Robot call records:
^^^^^^^^^^^^^^^^
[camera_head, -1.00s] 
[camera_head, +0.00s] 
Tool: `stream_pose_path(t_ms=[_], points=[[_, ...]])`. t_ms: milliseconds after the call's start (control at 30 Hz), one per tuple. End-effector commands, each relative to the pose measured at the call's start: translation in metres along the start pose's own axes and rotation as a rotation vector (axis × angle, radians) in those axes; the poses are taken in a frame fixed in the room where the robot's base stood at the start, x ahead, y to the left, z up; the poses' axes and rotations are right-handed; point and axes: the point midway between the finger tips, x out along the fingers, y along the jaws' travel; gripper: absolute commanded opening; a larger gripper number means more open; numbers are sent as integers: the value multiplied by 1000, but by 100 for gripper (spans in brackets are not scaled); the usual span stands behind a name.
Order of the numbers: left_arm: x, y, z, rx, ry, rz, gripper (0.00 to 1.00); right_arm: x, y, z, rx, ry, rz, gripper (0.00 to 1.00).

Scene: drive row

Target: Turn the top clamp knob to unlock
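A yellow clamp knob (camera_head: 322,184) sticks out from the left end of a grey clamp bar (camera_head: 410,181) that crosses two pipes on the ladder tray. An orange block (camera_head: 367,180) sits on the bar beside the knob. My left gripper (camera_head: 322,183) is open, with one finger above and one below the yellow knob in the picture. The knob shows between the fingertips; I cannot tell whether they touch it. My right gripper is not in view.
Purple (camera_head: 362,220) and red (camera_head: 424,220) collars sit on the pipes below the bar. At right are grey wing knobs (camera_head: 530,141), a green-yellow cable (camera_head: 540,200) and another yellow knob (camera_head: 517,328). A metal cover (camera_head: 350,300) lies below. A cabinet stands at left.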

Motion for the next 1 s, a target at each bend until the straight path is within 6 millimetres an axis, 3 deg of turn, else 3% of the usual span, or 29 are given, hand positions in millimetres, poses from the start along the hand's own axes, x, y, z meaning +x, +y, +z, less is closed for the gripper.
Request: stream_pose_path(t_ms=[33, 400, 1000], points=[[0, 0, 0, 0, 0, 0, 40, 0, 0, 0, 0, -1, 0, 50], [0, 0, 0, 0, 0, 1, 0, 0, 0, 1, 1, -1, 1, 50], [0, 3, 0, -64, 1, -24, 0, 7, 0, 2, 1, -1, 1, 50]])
^^^^^^^^^^^^^^^^
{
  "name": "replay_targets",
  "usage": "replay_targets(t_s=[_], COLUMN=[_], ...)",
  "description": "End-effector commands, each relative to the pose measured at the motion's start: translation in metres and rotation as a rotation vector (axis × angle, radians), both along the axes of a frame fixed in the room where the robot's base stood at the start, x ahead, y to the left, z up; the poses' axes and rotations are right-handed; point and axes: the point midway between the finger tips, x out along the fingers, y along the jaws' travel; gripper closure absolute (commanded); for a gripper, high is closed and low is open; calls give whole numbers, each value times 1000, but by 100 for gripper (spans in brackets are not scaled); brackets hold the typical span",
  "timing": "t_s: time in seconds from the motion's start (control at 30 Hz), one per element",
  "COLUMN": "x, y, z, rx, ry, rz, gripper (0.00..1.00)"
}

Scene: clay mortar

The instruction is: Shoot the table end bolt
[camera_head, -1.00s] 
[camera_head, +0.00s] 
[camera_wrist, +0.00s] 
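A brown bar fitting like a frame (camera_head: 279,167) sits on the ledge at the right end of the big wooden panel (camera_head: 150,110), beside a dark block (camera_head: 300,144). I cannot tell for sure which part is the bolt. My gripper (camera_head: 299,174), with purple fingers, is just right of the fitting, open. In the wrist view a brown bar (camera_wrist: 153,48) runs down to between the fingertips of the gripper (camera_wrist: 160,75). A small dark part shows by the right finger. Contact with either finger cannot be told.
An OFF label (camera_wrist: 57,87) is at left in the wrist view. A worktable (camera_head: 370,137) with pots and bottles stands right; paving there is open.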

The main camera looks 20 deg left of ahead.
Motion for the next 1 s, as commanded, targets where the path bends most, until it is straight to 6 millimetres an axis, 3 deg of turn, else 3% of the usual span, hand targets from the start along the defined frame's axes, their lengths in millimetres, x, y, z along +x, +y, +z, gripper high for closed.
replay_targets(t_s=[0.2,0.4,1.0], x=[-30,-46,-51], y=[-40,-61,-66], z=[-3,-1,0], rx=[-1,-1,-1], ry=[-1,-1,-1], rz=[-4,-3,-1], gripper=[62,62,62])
^^^^^^^^^^^^^^^^
### Written problem
In the listing above, find the line with "[camera_wrist, +0.00s]" and the line with "The main camera looks 20 deg left of ahead.". Output those two lines and every line between them, exactly as written.

### Response
[camera_wrist, +0.00s] 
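A brown bar fitting like a frame (camera_head: 279,167) sits on the ledge at the right end of the big wooden panel (camera_head: 150,110), beside a dark block (camera_head: 300,144). I cannot tell for sure which part is the bolt. My gripper (camera_head: 299,174), with purple fingers, is just right of the fitting, open. In the wrist view a brown bar (camera_wrist: 153,48) runs down to between the fingertips of the gripper (camera_wrist: 160,75). A small dark part shows by the right finger. Contact with either finger cannot be told.
An OFF label (camera_wrist: 57,87) is at left in the wrist view. A worktable (camera_head: 370,137) with pots and bottles stands right; paving there is open.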

The main camera looks 20 deg left of ahead.

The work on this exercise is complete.